Best Games: Street Fighter II, Super Mario World, Final Fantasy III, Super Metroid, Chrono Trigger, Super Mario Kart, ActRaiser and many more!

Don't listen to Chad here; he has completely lost his mind with this review. This is the Super NES we're talking about, quite possibly the ugliest console of the 1990s. I can't help but compare the style of the Super NES with its Japanese counterpart, the Super Famicom. In Japan the system was sleek and attractive; it was the kind of console you want to show off. The Super Famicom is one of the best looking systems of all time. But instead of bringing that beautiful piece of plastic to the U.S., Nintendo hit the system with a big old ugly stick and turned it into the beast it is now.
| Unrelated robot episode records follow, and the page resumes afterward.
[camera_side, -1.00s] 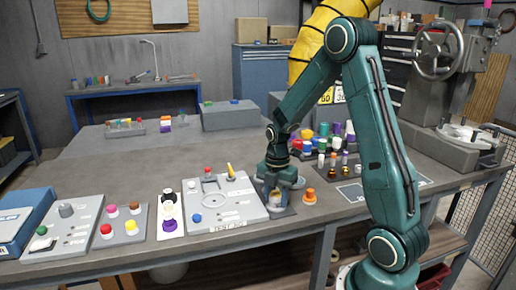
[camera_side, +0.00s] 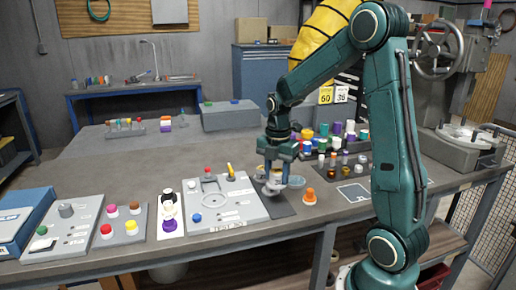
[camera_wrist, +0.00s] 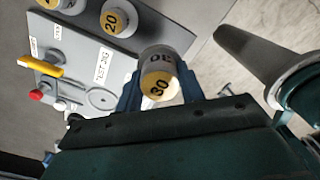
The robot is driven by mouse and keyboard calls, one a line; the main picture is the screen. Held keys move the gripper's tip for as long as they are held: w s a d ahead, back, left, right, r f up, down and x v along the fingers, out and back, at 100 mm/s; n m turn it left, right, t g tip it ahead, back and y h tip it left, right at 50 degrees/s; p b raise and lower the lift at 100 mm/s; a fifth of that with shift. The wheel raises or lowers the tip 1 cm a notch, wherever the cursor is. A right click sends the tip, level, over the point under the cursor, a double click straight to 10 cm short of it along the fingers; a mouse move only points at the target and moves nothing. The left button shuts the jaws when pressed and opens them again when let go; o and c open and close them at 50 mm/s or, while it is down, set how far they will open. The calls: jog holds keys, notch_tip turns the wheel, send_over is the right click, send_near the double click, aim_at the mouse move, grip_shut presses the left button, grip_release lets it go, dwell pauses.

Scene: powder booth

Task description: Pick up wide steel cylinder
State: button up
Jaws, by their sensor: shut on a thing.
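My gripper (camera_side: 274,186) is shut on a steel cylinder (camera_wrist: 160,70) with a yellow top marked 30. In the wrist view the cylinder sits between my two blue fingers. In the side view my gripper is above the dark mat (camera_side: 283,209), just right of the test jig, and its fingers partly hide the cylinder. Two other steel cylinders show at the top of the wrist view, one marked 20 (camera_wrist: 118,19) and one cut off by the edge (camera_wrist: 62,4).
The grey test jig plate (camera_side: 235,213) with red, blue and yellow parts lies just left. Several coloured cylinders stand behind on the right. The table's middle left is clear.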

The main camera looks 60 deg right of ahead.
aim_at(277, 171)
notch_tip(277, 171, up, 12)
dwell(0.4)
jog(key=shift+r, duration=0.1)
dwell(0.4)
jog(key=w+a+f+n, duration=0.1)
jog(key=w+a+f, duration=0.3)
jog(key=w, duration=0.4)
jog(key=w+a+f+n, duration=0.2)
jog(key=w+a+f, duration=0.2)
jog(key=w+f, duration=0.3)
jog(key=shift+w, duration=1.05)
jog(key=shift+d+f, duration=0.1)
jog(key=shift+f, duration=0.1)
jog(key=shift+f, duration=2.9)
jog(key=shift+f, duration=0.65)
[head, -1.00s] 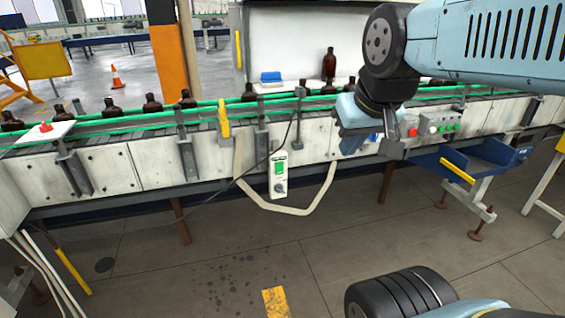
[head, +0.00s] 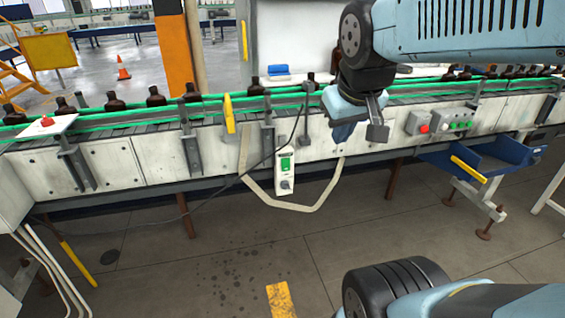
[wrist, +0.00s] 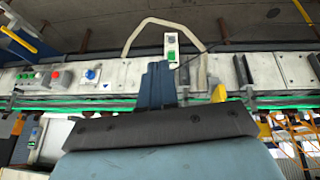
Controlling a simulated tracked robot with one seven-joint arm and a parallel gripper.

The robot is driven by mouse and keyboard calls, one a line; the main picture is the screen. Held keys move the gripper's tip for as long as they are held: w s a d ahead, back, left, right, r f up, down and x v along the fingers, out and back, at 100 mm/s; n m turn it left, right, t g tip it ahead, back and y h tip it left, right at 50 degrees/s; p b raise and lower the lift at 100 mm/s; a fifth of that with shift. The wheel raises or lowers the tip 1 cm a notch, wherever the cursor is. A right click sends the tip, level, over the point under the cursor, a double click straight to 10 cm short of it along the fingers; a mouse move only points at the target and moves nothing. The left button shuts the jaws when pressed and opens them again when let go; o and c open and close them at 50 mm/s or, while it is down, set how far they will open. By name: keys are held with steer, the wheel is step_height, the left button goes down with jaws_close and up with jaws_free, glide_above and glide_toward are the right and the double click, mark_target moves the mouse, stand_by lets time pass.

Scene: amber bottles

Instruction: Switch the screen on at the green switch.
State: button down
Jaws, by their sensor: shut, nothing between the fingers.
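The green switch (head: 286,164) is on a narrow white box hanging at the front of the conveyor, with a dark round part below it. The green switch also shows in the wrist view (wrist: 171,54). My gripper (head: 343,137) is shut and empty, in front of the conveyor's side panels, to the right of the white box in the head view. In the wrist view my gripper's fingers (wrist: 157,68) point towards the box and seem to end just short of it. I cannot tell the depth gap. I cannot make out a lit screen.
A panel with red and green buttons (head: 442,123) sits right of my gripper. A cable runs to the white box, and a pale looped pipe (head: 300,209) hangs around it. Brown bottles (head: 156,96) stand on the conveyor. A blue chute (head: 470,160) juts out at right.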

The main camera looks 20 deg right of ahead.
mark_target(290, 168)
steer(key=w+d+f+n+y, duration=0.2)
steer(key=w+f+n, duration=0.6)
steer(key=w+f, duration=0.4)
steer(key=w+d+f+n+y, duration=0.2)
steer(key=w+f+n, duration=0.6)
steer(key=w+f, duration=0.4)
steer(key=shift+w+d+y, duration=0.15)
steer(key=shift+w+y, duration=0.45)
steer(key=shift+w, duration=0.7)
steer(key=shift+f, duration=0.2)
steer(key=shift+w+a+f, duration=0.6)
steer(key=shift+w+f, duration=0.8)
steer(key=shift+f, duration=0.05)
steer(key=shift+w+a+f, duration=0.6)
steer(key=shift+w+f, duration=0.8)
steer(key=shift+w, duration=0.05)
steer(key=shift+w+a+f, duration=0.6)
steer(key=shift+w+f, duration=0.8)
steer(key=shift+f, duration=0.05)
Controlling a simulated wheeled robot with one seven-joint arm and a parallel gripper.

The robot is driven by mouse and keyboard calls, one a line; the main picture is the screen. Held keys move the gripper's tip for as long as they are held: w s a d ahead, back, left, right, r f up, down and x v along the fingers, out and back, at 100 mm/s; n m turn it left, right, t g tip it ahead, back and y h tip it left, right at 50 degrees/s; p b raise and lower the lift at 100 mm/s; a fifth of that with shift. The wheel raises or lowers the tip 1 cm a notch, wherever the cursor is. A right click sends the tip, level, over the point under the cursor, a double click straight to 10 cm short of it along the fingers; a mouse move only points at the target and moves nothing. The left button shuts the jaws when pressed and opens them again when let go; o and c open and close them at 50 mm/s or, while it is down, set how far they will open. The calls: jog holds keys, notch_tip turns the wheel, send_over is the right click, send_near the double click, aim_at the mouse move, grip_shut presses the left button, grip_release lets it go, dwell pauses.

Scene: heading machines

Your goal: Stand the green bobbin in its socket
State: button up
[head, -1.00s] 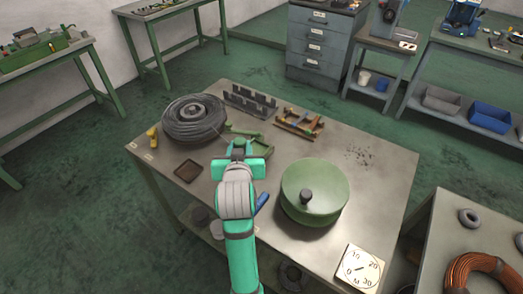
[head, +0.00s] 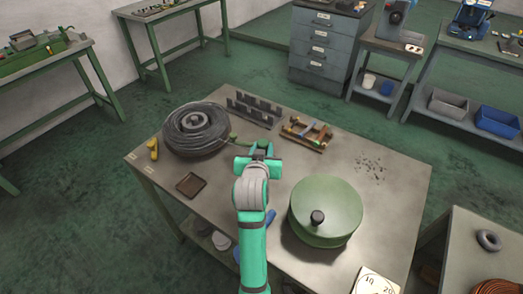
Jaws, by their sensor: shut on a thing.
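My gripper (head: 258,151), at the end of my green and grey arm, is over the middle of the workbench. It is shut on a thing, but my wrist hides most of it and I cannot make out what it is. A small wooden rack (head: 296,131) with several coloured pieces in it stands just right of and beyond the gripper, apart from it. I cannot single out the green bobbin or its socket at this size. A green piece (head: 236,139) shows just left of the gripper, partly hidden.
A coil of dark cable (head: 194,130) lies left of the gripper, with a dark slotted rack (head: 254,108) behind. A big green drum (head: 326,205) stands at the right. A small brown tray (head: 190,184) and a yellow object (head: 153,148) lie left.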

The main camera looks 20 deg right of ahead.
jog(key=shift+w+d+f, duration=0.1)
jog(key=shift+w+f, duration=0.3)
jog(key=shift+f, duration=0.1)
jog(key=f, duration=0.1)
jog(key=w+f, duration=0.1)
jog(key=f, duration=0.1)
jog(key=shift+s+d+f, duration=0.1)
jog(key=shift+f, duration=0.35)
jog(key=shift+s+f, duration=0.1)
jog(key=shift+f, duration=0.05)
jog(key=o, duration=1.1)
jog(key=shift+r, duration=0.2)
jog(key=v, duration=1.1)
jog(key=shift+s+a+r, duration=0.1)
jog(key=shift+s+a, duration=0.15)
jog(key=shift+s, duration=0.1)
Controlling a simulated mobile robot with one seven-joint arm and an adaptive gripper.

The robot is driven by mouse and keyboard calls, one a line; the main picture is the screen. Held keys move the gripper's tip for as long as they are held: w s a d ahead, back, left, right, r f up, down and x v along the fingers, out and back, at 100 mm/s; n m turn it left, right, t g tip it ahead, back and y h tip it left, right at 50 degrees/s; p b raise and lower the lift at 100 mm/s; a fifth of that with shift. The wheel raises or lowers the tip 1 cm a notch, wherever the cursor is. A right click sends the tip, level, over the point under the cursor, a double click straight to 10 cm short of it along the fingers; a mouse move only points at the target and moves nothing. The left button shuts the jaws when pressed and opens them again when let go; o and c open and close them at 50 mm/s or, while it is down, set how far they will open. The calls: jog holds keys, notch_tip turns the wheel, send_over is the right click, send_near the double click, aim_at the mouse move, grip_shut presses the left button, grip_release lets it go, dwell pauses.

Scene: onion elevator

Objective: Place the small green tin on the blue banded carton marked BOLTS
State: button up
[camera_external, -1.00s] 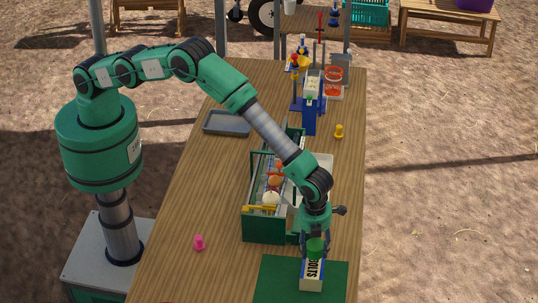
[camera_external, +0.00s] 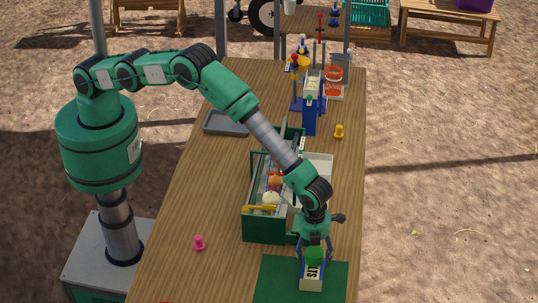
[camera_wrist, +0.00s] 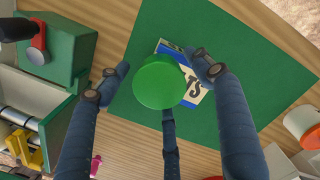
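The small green tin (camera_external: 314,257) is upright over the far part of the BOLTS carton (camera_external: 312,279) and hides part of its lettering. It appears to rest on the carton, though its underside is hidden. In the wrist view, the tin (camera_wrist: 158,82) covers the left part of the white and blue carton (camera_wrist: 200,93), leaving "TS" readable. My gripper (camera_external: 315,254) is open around the tin, its fingers spread. In the wrist view, my gripper (camera_wrist: 160,73) shows gaps between the side fingers and the tin; the third finger is close to the tin's lower edge.
The carton stands on a green mat (camera_external: 272,285). A green-walled tote (camera_external: 262,230) with assorted items stands just behind to the left. A pink piece (camera_external: 198,242) is on the table at left, a yellow one (camera_external: 339,131) farther back. The table's left front is mostly clear.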

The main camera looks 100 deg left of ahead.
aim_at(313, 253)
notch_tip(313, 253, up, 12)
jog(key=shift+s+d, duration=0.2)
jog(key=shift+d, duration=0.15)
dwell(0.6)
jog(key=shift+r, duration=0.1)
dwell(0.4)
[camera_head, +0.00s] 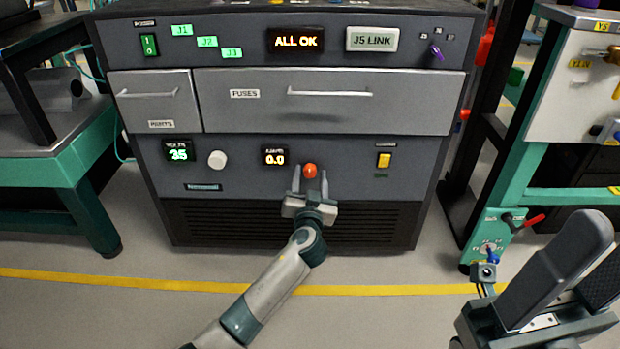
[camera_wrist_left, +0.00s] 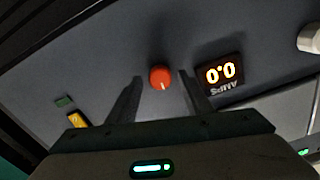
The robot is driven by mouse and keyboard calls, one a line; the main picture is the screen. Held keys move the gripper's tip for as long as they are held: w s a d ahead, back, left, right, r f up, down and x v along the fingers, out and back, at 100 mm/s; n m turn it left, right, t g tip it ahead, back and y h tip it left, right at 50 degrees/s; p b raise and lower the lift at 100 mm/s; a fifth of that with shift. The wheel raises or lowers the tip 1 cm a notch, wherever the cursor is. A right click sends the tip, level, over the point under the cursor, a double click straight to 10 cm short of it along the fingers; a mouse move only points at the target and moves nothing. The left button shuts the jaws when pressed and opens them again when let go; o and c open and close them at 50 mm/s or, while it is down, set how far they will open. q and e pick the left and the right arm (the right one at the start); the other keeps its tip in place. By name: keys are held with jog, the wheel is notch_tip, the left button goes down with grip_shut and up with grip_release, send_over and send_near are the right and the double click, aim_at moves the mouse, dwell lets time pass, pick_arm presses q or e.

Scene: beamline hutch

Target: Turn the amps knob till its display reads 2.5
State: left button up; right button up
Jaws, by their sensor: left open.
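The orange-red amps knob (camera_head: 310,170) sits on the lower panel of the grey cabinet, right of the amps display (camera_head: 274,157), which reads 0.0. My left gripper (camera_head: 310,177) is open, with one finger on each side of the knob. In the left wrist view the knob (camera_wrist_left: 159,77) shows between the tips of the left gripper (camera_wrist_left: 160,84), with gaps on both sides. Its pale pointer mark is visible, and the display (camera_wrist_left: 220,73) appears upside down. My right gripper (camera_head: 562,280) is at the lower right, its fingers apart and empty, far from the knob.
A white knob (camera_head: 217,159) and volts display (camera_head: 178,150) reading 35 are to the left. A yellow switch (camera_head: 384,160) is to the right. The fuses drawer (camera_head: 330,110) is shut above. A teal bench (camera_head: 60,160) stands at the left, with clear floor in front.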

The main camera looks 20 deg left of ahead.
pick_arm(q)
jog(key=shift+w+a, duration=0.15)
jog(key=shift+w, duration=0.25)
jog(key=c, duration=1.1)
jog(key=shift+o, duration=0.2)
I hate just about everything about this system design. I hate the look of the oversized power and reset buttons, there's no reason they should be that large. I hate the fact that it reminds me of Herman Munster's head. And then there's the eject button. This is the only cartridge based console to ever feature an eject button, there's almost no good reason for the system to have one. That's like wanting your next console to have a built-in strobe light. Oh Nintendo, you really missed the mark in the 1990s.

This system employed the classic feel of what worked with both the NES and the few things that worked on the Famicom. It sports those switches similar to the Famicom, but still feels a tad cold and uncaring like the NES. I don't want a system that needs impressing, and I feel the SNES pulled that off exquisitely. It reminds me of when Hot Rod transformed into Rodimus Prime after he opened the Autobot Matrix. Had the NES owned a Matrix, it would have turned into the SNES, much to the chagrin of Galvatron.

I never got used to that eject button, though. I'm still tempted to press it while I'm playing a game and get frustrated, just to watch the cartridge fly into the air and get chopped up in the ceiling fan, as I always imagine it would.